§ Source material

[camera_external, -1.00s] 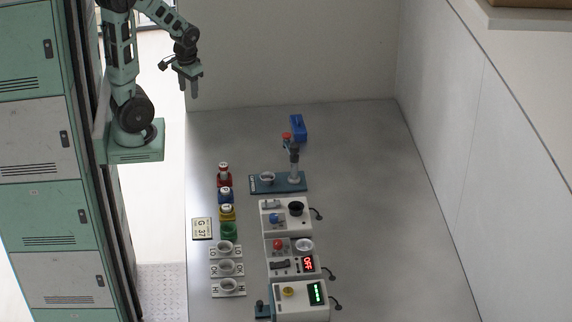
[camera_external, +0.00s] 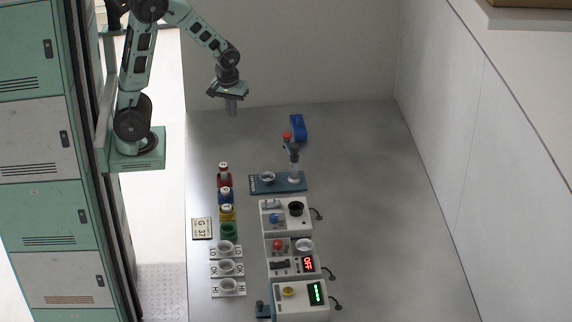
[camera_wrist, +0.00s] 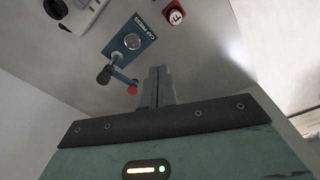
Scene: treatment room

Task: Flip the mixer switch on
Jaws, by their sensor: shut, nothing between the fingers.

§ Do this
Return exactly the lines of the data, and only those, from the line with "Task: Flip the mixer switch on" through the last line, inclusive.

§ Solution for this exercise
Task: Flip the mixer switch on
Jaws, by their sensor: shut, nothing between the fingers.

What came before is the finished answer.